I am creating a scale model of the solar system for a personal website project and I am now stuck with the basics math for it. I have been banging my head against the wall trying to get things right but nothing beats being so poor at math.
So, all I am stuck at is scaling down the values, from gigantic values to mere unit of pixels.
The sun's diameter is 1391400 (km), I am scaling it down to 50 (pixels). Dividing these two numbers I get 27828 - I know this number is going to be useful in scaling down other values such as the distance between the sun and earth, which is 149,600,000 (km).
Now I am not even sure where to go from where, do I divide any number that comes up with 27828? I guess not, a voice in me is saying that is drastically wrong and isn't what I want.
I will give you basic values that I've with me,
1391400 scaled down to 50. 57910000 (distance from Sun to Mercury) 108200000 (distance from Sun to Venus) 149600000 (distance from Venus to Earth)

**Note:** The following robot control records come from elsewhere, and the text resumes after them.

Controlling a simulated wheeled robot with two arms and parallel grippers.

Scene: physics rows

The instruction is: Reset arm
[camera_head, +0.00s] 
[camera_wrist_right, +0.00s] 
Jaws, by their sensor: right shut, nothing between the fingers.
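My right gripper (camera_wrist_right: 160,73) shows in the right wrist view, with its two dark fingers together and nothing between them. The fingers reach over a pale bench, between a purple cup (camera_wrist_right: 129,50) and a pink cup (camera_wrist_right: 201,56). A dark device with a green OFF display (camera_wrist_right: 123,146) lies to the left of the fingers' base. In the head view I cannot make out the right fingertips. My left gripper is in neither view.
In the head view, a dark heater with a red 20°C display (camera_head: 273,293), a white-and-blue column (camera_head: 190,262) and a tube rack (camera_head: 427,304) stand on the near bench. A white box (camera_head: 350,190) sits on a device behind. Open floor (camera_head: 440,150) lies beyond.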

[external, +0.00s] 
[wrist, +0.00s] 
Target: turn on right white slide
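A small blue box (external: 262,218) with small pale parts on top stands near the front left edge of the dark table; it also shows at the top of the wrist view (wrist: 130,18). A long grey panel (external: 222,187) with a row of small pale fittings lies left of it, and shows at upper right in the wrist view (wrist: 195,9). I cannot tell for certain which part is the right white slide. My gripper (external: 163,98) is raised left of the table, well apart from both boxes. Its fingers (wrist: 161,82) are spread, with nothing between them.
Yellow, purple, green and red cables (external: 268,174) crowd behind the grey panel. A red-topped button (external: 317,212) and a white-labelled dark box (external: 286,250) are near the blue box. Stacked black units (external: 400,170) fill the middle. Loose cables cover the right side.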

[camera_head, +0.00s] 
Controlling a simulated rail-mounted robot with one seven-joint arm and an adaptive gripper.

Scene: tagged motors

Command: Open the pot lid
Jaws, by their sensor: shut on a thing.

Please help me, I am totally banging my head on this.
If you know basic JavaScript and HTML, you can take a look at what I am trying to create: https://codepen.io/depy/pen/WMENyZ?editors=0010
Yes, you have determined that the scale factor is $27828 \frac {\text{km}}{\text{pixel}}$ so you should divide any value in km by $27828$ to get the number of pixels. The earth would be $\frac {12742}{27828}$ pixels in diameter, which is about $\frac 12$ of a pixel. How will you show it? Its distance to the sun would be $\frac {149\ 598\ 000}{27828} \approx 5376$ pixels. At a screen resolution of $72$ pixels per inch that is almost $75$ inches. I hope you have a big monitor. Space is big.